The US Army Corps of Engineers (Corps) is soliciting comments from the public; Federal, State, and local agencies and officials; Indian Tribes; and other Interested parties in order to consider and evaluate the impacts of this proposed activity. Any comments received will be considered by the Corps to determine whether to issue, modify, condition, or deny a permit for this proposal. To make this determination, comments are used to assess impacts to endangered species, historic properties, water quality, general environmental effects, and the other public interest factors listed above. Comments are also used to determine the need for a public hearing and to determine the overall public interest of the proposed activity.

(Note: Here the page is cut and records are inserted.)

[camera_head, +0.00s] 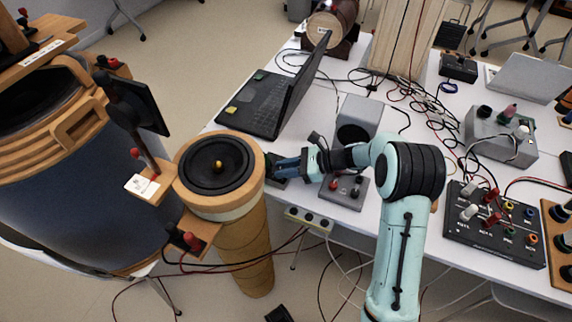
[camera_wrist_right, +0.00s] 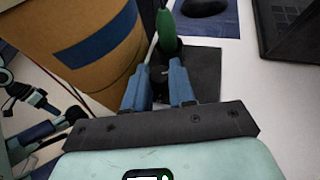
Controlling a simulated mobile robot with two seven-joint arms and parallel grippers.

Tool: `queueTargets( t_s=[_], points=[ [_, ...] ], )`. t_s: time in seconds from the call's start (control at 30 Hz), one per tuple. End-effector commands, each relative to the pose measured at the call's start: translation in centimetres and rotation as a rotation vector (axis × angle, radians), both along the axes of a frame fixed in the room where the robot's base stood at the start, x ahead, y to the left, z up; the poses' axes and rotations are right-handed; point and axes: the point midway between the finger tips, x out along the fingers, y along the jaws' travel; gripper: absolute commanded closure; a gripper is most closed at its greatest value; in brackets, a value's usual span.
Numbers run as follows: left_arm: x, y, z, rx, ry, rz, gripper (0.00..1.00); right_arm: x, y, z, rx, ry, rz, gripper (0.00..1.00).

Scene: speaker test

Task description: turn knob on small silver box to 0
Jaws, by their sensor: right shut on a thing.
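My right gripper (camera_head: 281,166) reaches left to the near left edge of the white table, beside the round speaker. A small dark grey box (camera_wrist_right: 207,75) lies on the table under the fingers. In the wrist view my right gripper (camera_wrist_right: 160,80) has its two blue fingers on either side of a small black knob (camera_wrist_right: 157,76) on the box and is shut on it. A green part (camera_wrist_right: 166,30) stands up just beyond the knob. The fingers and arm hide most of the box in the head view. The knob's scale cannot be read. My left gripper is not seen.
A speaker on a tan column (camera_head: 217,168) stands left of the gripper. A laptop (camera_head: 262,106) lies behind it. A grey box with terminals (camera_head: 344,192) sits close under my arm. A black panel (camera_head: 495,225) and several loose cables crowd the right.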

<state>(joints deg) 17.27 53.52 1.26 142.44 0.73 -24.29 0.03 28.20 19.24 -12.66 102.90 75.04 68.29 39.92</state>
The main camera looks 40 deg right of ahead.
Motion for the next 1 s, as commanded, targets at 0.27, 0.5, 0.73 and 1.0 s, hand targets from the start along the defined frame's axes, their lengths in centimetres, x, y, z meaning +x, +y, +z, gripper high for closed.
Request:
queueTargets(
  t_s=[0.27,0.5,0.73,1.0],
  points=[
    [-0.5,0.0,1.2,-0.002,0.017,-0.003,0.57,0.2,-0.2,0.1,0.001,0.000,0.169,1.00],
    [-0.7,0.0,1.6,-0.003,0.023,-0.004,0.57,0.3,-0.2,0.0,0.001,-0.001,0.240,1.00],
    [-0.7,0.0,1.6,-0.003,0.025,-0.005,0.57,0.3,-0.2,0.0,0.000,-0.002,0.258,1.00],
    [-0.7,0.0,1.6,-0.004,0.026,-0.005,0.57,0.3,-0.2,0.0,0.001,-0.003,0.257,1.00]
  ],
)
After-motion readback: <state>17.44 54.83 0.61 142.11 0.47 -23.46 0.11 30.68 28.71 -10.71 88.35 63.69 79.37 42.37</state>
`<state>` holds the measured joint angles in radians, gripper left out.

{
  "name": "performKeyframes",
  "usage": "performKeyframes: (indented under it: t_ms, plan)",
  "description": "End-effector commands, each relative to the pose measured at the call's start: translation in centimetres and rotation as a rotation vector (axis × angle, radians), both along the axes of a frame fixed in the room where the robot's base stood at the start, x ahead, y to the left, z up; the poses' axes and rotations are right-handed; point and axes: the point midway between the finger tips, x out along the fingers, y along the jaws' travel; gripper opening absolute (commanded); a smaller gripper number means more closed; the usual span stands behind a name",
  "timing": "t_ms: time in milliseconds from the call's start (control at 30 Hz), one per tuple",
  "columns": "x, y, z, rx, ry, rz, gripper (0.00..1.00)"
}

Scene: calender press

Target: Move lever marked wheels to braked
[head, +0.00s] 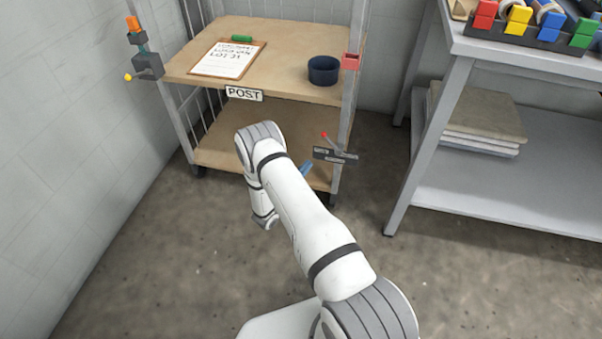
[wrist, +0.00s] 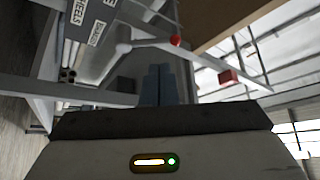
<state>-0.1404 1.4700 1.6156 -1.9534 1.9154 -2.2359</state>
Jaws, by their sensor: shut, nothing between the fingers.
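The lever (head: 331,141) with a red ball knob is on a dark plate (head: 335,156) at the cart's lower right post. In the wrist view the lever (wrist: 150,44) runs from a pale pivot to its red knob (wrist: 176,41). A label there (wrist: 77,12) reads WHEELS, and a smaller label beside it (wrist: 96,33) seems to read BRAKED. My gripper (head: 306,168) shows as blue fingertips just left of the plate in the head view, the rest hidden behind my arm. In the wrist view its blue fingers (wrist: 158,84) are shut and empty, apart from the lever in the picture.
The wooden-shelved cart (head: 190,70) marked POST carries a clipboard (head: 228,58) and a dark blue bowl (head: 323,70). An orange-handled fitting (head: 137,35) is on its left post. A grey bench (head: 530,60) stands right. Floor between cart and bench is clear.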

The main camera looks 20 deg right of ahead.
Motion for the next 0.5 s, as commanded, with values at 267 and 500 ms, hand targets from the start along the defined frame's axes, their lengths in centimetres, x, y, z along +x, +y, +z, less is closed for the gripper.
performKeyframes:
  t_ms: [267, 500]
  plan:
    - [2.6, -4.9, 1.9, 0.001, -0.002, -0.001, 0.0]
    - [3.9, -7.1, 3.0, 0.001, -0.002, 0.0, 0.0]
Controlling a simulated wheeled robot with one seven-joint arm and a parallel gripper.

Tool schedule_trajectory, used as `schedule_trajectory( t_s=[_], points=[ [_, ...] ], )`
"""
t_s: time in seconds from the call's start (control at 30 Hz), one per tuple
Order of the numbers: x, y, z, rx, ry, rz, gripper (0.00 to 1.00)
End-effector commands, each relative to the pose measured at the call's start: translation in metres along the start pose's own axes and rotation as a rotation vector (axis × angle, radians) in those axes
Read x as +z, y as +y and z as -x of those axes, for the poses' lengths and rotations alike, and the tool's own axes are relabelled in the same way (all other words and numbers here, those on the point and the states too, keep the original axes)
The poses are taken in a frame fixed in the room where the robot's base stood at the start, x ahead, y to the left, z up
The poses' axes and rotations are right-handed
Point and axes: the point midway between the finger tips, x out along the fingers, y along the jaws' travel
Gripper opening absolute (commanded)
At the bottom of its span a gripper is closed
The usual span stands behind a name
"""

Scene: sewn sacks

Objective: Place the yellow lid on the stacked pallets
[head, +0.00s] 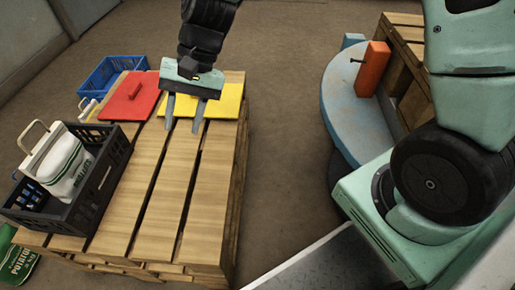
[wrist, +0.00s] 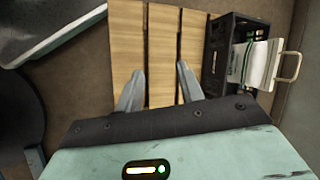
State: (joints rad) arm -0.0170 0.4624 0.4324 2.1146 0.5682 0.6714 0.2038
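The yellow lid (head: 227,101) lies flat on the far right end of the stacked pallets (head: 150,238), just right of the red lid (head: 131,97). My gripper (head: 185,121) hangs over the yellow lid and hides part of it, including any handle. The head view does not show how high the gripper is above it. The fingers are apart and nothing shows between them. In the wrist view my gripper (wrist: 160,78) is open over bare pallet boards (wrist: 162,45). The yellow lid is not visible there.
A black crate (head: 85,212) with white sacks (head: 62,168) stands on the left side of the pallets. A blue crate (head: 103,75) is behind the red lid. A green sack (head: 18,262) is at lower left. A round blue table (head: 352,120) with an orange object (head: 372,69) stands right.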

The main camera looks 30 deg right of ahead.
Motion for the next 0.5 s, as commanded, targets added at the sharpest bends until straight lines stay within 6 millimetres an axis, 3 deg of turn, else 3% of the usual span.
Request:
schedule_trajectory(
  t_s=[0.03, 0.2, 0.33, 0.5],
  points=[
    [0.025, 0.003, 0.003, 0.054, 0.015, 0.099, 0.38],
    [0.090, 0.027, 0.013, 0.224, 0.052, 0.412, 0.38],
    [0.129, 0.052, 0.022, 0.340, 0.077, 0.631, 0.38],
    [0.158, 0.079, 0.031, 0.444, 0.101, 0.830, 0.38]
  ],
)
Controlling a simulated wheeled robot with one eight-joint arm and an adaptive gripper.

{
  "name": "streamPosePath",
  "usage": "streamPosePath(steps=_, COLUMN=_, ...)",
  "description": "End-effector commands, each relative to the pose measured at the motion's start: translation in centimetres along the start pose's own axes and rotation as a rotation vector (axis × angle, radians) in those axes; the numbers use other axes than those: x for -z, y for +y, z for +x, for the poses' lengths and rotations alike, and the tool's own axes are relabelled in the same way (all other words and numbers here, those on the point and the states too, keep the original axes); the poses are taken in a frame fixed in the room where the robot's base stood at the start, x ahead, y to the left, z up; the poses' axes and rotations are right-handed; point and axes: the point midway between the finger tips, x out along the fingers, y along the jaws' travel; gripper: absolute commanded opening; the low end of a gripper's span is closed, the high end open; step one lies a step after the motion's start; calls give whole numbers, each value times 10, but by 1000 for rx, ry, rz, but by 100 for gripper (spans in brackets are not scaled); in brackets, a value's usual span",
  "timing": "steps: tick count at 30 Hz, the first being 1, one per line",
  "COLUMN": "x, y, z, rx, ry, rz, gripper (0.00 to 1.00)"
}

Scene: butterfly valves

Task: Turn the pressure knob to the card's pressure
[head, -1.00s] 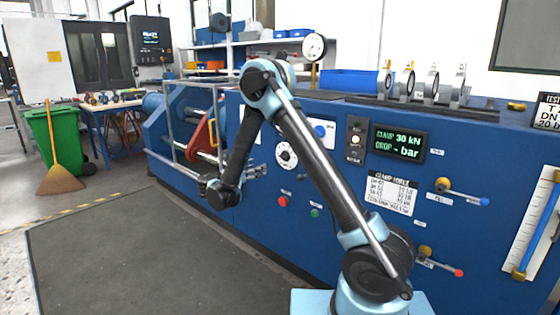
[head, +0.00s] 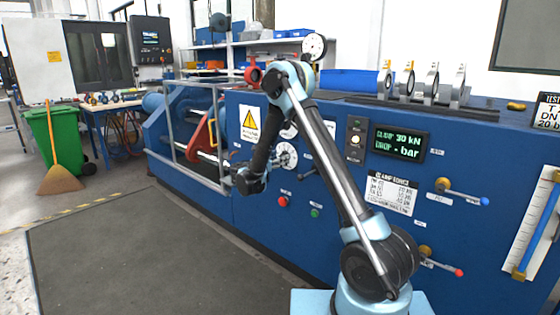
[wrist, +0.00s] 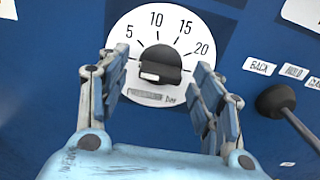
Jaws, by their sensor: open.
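The pressure knob (wrist: 160,64) is black and sits at the middle of a round white dial (wrist: 126,38) marked 5, 10, 15, 20 and bar. A pale patch shows on the knob's lower left; I cannot tell the exact setting. The dial also shows in the head view (head: 288,156). My gripper (wrist: 160,72) is open, its fingers on either side of the knob in the picture, with no clear contact. The card (head: 547,110) at the right edge is cut off; "DN" and "20 b" show on it.
A black-ended lever (wrist: 280,98) stands right of the dial, near BACK and HOLD labels. The display (head: 399,145) reads CLAMP 30 kN and DROP - bar. A red button (head: 283,201) and green button (head: 315,212) sit lower on the blue panel.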

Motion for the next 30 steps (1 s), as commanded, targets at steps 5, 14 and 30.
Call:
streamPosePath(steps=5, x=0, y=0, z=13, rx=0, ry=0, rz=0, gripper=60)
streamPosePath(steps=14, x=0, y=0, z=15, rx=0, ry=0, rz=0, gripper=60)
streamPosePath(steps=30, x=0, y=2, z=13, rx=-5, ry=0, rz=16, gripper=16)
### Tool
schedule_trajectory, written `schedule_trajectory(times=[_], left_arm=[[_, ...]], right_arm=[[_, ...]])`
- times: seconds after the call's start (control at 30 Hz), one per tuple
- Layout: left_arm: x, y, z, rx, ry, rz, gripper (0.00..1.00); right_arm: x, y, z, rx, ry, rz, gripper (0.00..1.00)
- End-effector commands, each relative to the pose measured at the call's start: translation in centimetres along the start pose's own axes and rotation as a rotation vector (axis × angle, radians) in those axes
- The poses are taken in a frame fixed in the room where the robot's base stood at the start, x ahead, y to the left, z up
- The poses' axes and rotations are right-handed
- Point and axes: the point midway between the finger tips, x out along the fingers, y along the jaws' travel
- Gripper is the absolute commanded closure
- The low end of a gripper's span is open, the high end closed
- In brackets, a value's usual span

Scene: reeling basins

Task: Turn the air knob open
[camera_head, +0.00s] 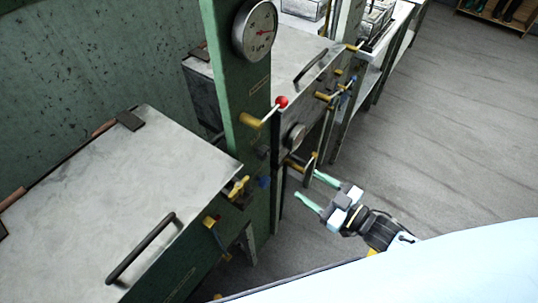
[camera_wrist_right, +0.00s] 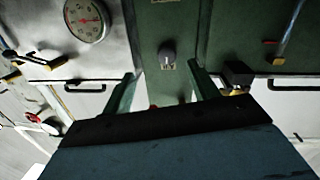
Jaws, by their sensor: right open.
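A small dark knob (camera_wrist_right: 167,52) with a pale mark sits on a green post in the right wrist view, with a small label plate beside it; I take it to be the air knob. My right gripper (camera_head: 310,187) is open and empty, with pale green fingers pointing left toward the post in the head view. In the right wrist view the fingers of this gripper (camera_wrist_right: 161,76) stand apart on either side of the knob's line, and the knob shows beyond them, apart from the fingers. My left gripper is not in view.
The green post (camera_head: 229,75) carries a dial gauge (camera_head: 255,30) and a red-ball lever (camera_head: 281,102). A metal-topped basin (camera_head: 150,170) with a dark handle stands at left, another (camera_head: 275,55) behind. Brass valves line the fronts. Floor (camera_head: 440,130) at right is clear.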

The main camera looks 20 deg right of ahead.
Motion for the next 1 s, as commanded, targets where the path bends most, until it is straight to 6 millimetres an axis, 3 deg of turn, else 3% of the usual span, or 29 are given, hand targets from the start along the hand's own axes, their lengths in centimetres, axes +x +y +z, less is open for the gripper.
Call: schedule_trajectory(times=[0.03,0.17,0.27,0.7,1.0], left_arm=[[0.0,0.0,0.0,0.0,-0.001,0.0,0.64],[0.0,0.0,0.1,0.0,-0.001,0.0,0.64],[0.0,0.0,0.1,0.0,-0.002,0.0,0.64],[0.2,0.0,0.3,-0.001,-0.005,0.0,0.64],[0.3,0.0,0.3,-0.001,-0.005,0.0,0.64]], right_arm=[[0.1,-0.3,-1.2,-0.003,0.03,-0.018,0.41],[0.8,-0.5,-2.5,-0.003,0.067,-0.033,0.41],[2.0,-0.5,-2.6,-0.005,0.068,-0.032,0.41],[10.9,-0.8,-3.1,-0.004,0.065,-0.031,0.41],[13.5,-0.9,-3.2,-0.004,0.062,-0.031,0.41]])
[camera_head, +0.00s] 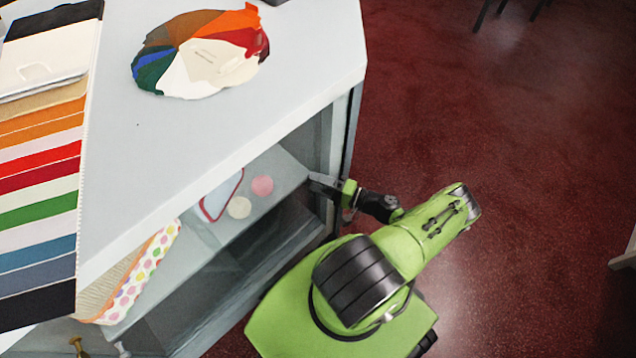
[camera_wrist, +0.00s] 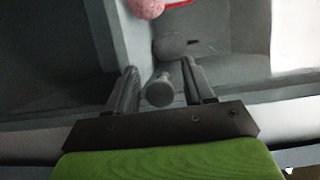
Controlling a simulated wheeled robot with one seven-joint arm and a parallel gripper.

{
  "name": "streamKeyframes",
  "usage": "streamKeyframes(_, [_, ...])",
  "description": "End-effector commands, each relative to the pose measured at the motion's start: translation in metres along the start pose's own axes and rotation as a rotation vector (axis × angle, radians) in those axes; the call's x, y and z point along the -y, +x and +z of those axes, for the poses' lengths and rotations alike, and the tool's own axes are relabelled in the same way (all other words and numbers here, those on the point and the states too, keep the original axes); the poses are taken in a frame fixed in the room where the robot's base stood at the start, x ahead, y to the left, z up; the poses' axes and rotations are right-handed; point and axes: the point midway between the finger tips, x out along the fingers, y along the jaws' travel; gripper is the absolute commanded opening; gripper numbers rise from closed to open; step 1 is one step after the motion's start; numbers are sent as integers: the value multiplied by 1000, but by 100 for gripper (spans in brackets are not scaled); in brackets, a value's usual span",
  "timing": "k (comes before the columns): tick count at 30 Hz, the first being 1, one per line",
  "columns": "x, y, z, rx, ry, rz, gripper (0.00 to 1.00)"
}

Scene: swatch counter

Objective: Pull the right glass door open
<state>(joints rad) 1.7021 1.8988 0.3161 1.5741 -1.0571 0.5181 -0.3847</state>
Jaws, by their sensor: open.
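The right glass door is hard to make out. The grey-framed cabinet front (camera_head: 275,262) runs under the white counter top, and shelves show through it; I cannot tell where the pane's edges lie. In the wrist view a round grey knob (camera_wrist: 160,91) stands between my two fingers, with a gap visible on both sides. My gripper (camera_wrist: 158,84) is open around the knob and not closed on it. In the head view my gripper (camera_head: 326,186) is at the right end of the cabinet front, and the knob there is hidden or too small to see.
The white counter top (camera_head: 290,80) holds a colour fan (camera_head: 200,55) and swatch strips (camera_head: 40,180). Inside are pink (camera_head: 262,186) and cream (camera_head: 239,207) discs and a dotted item (camera_head: 145,275). A brass knob (camera_head: 78,345) shows lower left.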

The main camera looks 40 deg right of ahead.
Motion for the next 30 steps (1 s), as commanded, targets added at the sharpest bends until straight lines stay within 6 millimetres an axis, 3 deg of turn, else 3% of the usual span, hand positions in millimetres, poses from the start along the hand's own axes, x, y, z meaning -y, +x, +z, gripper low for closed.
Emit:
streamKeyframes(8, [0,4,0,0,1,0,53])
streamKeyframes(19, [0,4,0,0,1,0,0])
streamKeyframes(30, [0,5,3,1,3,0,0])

COASTAL ZONE MANAGEMENT CONSISTENCY: In Florida, the State approval constitutes compliance with the approved Coastal Zone Management Plan. In Puerto Rico, a Coastal Zone Management Consistency Concurrence is required from the Puerto Rico Planning Board. In the Virgin Islands, the Department of Planning and Natural Resources permit constitutes compliance with the Coastal Zone Management Plan.
REQUEST FOR PUBLIC HEARING: Any person may request a public hearing. The request must be submitted in writing to the District Engineer within the designated comment period of the notice and must state the specific reasons for requesting the public hearing.